Auch andere EU-Staaten haben indes die Grenzen dicht gemacht. Die Volksrepublik Polen hat für Einreisende aus Deutschland Quarantänemaßnahmen verhängt. Tausende polnische Erntehelfer*innen in den Grenzregionen von Mecklenburg-Vorpommern, Sachsen und Brandenburg können damit nicht mehr pendeln, weil sie bei der Rückkehr nach Polen 14 Tage in Quarantäne müssten. Für Tages- und Wochenendpendler*innen gibt es jetzt zwar Prämien, damit sie dauerhaft auf deutscher Seite bleiben, doch längst nicht alle Erntehelfer*innen nehmen diese Angebote an, weil sie damit auf längere unbestimmte Zeit von ihren Familien getrennt wären.
Soldat*innen als letzte Rettungsmaßnahme
Bleibt noch ein anderer Sektor der Ernährungswirtschaft, über den kaum geredet wird: die Schlachthöfe.
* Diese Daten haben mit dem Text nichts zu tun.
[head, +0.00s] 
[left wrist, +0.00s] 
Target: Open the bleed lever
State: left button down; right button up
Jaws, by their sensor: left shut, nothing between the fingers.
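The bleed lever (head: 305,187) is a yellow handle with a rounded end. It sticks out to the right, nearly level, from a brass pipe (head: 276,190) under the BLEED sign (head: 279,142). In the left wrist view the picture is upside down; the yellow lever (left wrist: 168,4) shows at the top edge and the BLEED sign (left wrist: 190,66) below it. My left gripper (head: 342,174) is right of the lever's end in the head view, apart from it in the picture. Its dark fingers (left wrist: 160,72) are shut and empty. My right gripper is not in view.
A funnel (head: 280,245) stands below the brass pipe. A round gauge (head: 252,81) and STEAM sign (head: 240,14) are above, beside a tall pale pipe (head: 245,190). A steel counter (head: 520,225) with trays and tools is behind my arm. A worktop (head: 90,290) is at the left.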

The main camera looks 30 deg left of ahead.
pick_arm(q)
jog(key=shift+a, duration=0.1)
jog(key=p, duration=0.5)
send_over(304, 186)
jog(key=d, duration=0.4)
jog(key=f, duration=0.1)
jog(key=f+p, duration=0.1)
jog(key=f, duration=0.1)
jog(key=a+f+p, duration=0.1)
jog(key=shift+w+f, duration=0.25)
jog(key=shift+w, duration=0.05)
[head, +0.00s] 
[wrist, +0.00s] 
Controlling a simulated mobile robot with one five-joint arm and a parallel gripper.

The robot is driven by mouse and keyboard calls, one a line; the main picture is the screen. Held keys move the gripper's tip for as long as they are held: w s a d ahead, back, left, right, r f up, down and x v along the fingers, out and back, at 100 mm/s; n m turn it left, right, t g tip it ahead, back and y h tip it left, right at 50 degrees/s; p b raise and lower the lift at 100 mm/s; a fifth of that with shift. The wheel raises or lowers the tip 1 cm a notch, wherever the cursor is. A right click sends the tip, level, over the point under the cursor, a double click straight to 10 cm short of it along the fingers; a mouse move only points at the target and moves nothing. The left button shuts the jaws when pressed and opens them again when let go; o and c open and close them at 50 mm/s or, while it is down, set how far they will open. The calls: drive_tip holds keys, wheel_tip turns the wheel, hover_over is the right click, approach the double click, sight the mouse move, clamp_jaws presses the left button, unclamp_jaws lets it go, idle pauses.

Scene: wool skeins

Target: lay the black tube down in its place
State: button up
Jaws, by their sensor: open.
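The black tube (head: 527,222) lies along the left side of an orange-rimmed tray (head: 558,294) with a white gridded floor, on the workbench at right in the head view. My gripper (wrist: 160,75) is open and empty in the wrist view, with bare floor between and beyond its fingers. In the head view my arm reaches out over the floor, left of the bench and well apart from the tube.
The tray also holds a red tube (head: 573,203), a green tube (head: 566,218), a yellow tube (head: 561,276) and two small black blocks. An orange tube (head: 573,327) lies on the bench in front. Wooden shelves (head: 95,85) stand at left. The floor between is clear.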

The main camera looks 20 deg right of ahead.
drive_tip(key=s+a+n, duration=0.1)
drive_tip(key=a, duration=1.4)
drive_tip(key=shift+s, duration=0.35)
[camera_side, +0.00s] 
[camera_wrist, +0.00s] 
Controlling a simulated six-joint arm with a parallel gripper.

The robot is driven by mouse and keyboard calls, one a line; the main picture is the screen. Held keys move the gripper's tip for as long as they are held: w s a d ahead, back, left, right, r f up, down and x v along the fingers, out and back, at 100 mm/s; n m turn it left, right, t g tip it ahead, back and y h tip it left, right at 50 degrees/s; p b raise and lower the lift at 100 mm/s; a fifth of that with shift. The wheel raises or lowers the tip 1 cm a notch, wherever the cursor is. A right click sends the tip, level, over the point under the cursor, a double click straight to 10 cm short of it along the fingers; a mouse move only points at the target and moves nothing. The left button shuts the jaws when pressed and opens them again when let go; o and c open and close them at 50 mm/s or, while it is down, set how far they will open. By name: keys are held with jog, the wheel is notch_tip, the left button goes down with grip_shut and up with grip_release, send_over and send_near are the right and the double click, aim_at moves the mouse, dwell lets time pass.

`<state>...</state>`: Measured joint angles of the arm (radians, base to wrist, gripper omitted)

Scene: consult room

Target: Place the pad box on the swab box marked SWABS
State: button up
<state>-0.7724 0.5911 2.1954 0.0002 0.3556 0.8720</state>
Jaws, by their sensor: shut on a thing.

Auch sie sind auf schlecht bezahlte osteuropäische Arbeitsmigrant*innen angewiesen, allerdings weniger auf Saisonkräfte, weil die Arbeit kontinuierlich anfällt. Auch in den Schlachthöfen arbeiten Wochenendpendler*innen, die sich jetzt entscheiden müssen, ob sie im Land bleiben. Die Personaldecke ist fast überall dünn geworden. In Österreich wird bereits darüber nachgedacht, in den Schlachthöfen Soldat*innen einzusetzen. 340 Uniformierte des österreichischen Bundesheers sind bereits in Rewe-Warenlagern im Einsatz, wie der Standard meldet.
Bauernhöfe, Agrarindustrie, Schlachthöfe, Logistikunternehmen – viele Betriebe fahren auf Sicht. Das gilt natürlich auch für die Gastronomie, die unter anderem versucht, mit Essen zum Mitnehmen und Lieferdiensten die Krise zu überbrücken. Einige Betriebe liefern unter dem Slogan „Kochen für Helden“ Mittagessen für Krankenhäuser. Doch die anfangs noch großzügigen Spenden des Großhandels an die Gastronomie laufen langsam aus. Bleibt das Prinzip Hoffnung und das Kreativpotenzial jedes einzelnen Betriebs, diese Krise zu meistern. Alles hängt jetzt davon ab, wann die Infiziertenkurve einknickt und der Lockdown zu Ende geht.